Experimental Evidence of Discrete Time

Theoretical investigation into the discrete nature of motion leads to a hypothesis that particles move via the discrete Bernoulli process. An artifact of this hypothesis is measurable as noise on the space-time location of a particle. Specifically, the theory suggests: 1) that when $\mathbf{\beta }$ is the probability of stepping to the right and $\mathbf{v}$ is the velocity of the particle, then $\mathbf{2\beta }\mathrm{\mathbf{-1}}\mathbf{=v/c}$ and 2) that a variance of time (measurable as magnitude of jitter on a clock) is proportional to ${\left( \mathbf{v/c} \right)\mathrm{\mathbf{\thinspace }}}^{\mathbf{2}}$. Since no reference frame is given $\mathbf{v/c}$ is deemed absolute and can be measured in a locally stationary laboratory on Earth.
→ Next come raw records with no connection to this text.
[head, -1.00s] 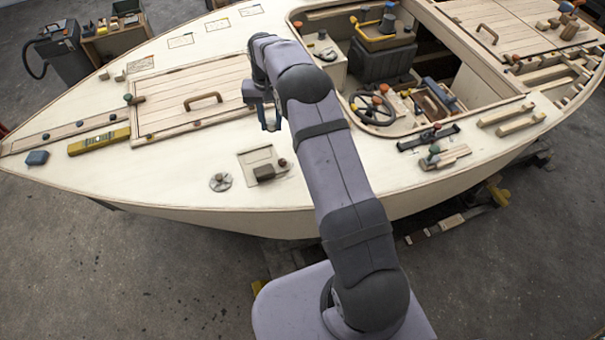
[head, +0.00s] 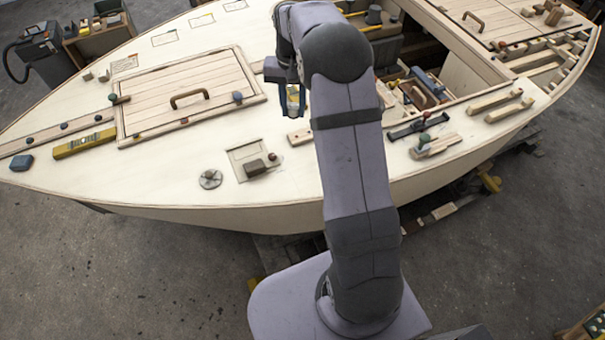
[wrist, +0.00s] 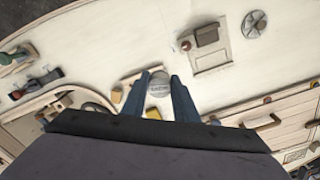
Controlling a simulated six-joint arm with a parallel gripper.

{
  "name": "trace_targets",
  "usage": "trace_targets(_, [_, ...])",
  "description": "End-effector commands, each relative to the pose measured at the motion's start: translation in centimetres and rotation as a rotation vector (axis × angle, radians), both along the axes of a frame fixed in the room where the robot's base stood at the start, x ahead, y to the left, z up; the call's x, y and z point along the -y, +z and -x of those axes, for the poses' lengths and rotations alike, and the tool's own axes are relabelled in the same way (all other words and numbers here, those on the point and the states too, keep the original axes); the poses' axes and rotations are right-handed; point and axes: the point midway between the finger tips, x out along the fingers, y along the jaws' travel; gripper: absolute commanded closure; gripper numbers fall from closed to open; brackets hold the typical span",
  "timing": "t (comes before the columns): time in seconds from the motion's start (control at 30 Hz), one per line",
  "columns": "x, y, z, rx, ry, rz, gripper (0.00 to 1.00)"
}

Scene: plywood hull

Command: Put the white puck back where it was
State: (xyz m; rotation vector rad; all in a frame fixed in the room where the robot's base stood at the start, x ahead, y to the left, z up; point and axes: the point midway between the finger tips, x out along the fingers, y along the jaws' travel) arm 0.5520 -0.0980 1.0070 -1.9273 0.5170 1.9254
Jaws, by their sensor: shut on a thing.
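My gripper (head: 292,112) hangs over the pale deck, between the closed hatch and the open cockpit. In the wrist view its two blue fingers (wrist: 159,92) are shut on the white puck (wrist: 159,84), a round pale disc with a grey band. The puck appears held above the deck; the gap under it is hard to judge. In the head view the puck is mostly hidden by the fingers and cannot be made out clearly.
A wooden block (head: 300,136) lies on the deck just below the gripper in the head view. The slatted hatch (head: 160,95) has a raised handle. A dark block (head: 255,167) sits on a square panel beside a round metal fitting (head: 210,179). Bare deck lies between.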

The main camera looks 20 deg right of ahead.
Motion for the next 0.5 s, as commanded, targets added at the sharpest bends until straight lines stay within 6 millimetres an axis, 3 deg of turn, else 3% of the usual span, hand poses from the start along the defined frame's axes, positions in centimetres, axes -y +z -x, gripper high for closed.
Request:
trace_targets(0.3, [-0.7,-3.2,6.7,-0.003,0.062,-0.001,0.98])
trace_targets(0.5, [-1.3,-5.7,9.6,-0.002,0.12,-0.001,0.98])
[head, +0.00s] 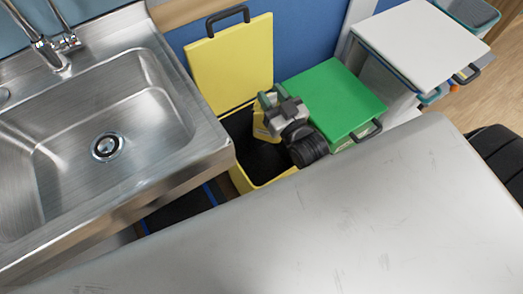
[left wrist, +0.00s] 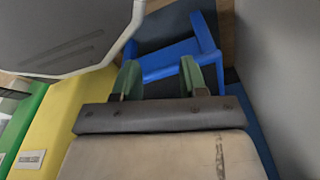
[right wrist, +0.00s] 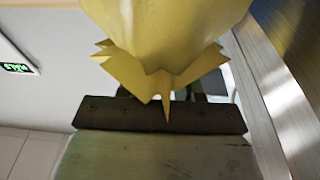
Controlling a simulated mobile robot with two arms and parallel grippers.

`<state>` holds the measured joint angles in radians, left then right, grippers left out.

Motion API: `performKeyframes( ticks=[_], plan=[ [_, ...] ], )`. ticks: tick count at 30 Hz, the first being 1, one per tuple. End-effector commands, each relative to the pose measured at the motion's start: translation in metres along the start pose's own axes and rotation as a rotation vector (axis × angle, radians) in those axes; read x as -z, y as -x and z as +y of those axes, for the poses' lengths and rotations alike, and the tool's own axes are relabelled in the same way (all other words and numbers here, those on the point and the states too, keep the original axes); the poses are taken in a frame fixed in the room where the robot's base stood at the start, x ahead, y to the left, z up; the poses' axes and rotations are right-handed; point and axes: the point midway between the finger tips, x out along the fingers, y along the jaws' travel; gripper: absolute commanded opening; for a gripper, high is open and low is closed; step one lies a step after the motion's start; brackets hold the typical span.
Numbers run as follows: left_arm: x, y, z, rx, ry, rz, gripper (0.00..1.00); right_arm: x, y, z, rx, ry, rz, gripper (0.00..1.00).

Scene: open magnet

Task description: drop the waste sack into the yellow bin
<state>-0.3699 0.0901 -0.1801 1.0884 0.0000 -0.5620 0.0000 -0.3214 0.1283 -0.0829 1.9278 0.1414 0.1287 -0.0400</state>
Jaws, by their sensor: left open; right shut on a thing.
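The yellow bin (head: 243,181) stands between the sink and the green bin, its yellow lid (head: 232,62) raised at the back. My right gripper (head: 270,112) is over the bin's opening, shut on the yellow waste sack (right wrist: 165,35). In the head view, only a small part of the sack (head: 260,128) shows beside the gripper; my arm hides the rest. In the right wrist view, the sack's gathered, ragged end is at the fingers, which it mostly hides. My left gripper (left wrist: 160,80) is open, with its fingers near a blue frame (left wrist: 170,60); I cannot tell if they touch.
A steel sink (head: 100,130) is at the left. A shut green-lidded bin (head: 335,100) stands right of the yellow bin, with a white-topped bin (head: 420,45) beyond. A grey surface (head: 330,235) fills the foreground.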

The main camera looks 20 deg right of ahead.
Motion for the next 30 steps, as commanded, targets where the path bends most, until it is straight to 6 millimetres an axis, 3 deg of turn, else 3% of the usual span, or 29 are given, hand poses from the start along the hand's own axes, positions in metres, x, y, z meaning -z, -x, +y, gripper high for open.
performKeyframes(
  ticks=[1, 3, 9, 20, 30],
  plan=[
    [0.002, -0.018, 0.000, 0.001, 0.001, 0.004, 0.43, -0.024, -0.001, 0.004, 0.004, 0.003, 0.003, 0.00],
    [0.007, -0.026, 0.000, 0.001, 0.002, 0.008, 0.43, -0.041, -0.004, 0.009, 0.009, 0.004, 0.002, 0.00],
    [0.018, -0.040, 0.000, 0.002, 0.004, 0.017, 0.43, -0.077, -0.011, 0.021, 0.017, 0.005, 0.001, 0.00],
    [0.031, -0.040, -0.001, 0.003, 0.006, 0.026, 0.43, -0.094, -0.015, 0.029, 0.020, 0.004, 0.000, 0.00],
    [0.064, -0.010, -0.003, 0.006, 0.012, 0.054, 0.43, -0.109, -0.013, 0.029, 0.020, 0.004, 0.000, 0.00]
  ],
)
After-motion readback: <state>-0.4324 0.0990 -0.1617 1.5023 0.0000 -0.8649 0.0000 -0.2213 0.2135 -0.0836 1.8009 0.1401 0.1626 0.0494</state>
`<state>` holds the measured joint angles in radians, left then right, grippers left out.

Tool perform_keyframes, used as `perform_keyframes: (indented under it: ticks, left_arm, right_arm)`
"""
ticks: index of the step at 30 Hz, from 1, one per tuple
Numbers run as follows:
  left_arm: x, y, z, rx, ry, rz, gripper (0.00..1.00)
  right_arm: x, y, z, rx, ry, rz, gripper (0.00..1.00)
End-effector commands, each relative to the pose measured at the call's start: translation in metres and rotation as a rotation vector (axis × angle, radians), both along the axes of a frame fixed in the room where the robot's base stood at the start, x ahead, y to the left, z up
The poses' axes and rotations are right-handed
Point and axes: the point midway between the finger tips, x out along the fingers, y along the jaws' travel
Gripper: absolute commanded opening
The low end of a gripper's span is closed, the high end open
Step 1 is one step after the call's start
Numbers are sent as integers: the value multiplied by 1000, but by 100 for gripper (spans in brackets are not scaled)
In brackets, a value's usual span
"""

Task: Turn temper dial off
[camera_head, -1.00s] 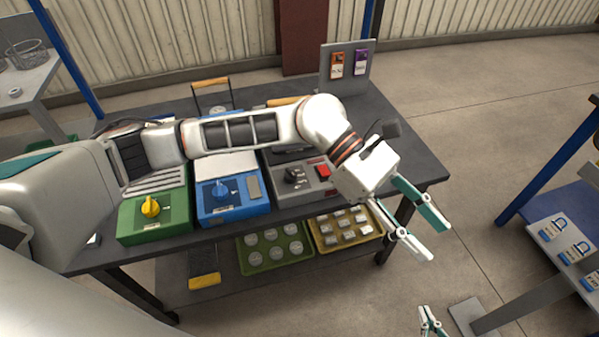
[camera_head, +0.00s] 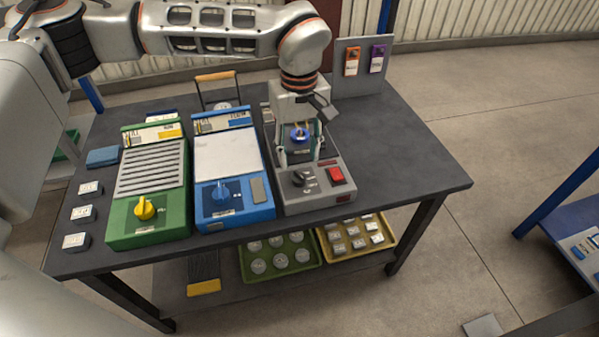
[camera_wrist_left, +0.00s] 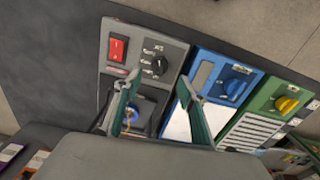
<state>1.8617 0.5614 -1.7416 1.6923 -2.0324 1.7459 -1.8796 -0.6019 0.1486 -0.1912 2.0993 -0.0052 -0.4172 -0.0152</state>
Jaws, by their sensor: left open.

Experimental evidence collected from the last 2.5 years shows a combined 16$+$ sigma spike in the Fourier Transform of the magnitude of jitter on an locally stationary atomic clock at the three frequencies$\mathbf{\thinspace 1/day\thinspace and}$ $\mathbf{1/day} \quad \mathbf{\pm 1/year}$. Analysis of the phase and magnitude of the measurement provides further affirmation of the hypothesis by suggesting that Earth's preferred frame is the obvious choice, the Cosmic Microwave Background reference frame.